* **Instructions to follow**
Carry none of the pictures over; set down the material below exactly.
★ ★ ★ ★
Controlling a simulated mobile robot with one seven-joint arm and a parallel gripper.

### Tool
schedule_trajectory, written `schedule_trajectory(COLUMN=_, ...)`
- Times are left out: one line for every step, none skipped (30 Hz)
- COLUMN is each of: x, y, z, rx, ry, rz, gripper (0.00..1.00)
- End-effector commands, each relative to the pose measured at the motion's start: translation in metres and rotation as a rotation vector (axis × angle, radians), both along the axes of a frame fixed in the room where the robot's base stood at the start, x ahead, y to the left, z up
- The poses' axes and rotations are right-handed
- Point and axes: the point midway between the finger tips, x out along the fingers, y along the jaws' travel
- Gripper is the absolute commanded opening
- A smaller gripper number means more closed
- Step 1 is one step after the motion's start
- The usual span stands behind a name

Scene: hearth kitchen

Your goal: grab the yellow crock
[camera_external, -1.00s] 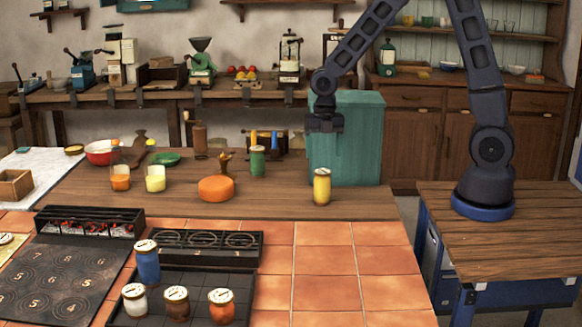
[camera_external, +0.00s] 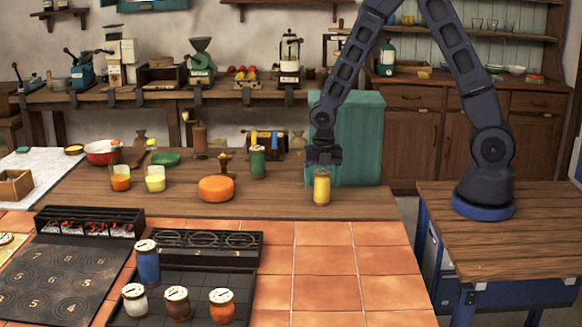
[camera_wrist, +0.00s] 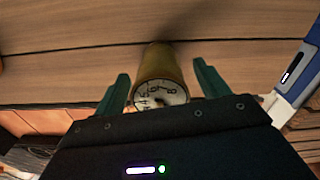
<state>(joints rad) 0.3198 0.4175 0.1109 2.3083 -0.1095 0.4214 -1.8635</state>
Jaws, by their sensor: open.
★ ★ ★ ★
* **Response to the task**
Controlling a simulated mobile robot with one seven-joint arm and a parallel gripper.

### Tool
schedule_trajectory, written `schedule_trajectory(COLUMN=_, ...)`
- Times are left out: one line for every step, none skipped (30 Hz)
- COLUMN is each of: x, y, z, rx, ry, rz, gripper (0.00..1.00)
- End-effector commands, each relative to the pose measured at the motion's start: translation in metres and rotation as a rotation vector (axis × angle, radians), both along the axes of a frame fixed in the room where the robot's base stood at the start, x ahead, y to the left, z up
- The poses' axes and rotations are right-handed
- Point and axes: the point midway between the finger tips, x out along the fingers, y along the jaws' travel
- Gripper is the absolute commanded opening
- A smaller gripper number means more closed
- Step 1 is one step after the motion's start
- The usual span stands behind a name

Scene: hearth kitchen

Your goal: grab the yellow crock
[camera_external, -1.00s] 
[camera_external, +0.00s] 
[camera_wrist, +0.00s] 
<state>(joints rad) 0.3198 0.4175 0.1109 2.3083 -0.1095 0.4214 -1.8635</state>
Jaws, by their sensor: open.

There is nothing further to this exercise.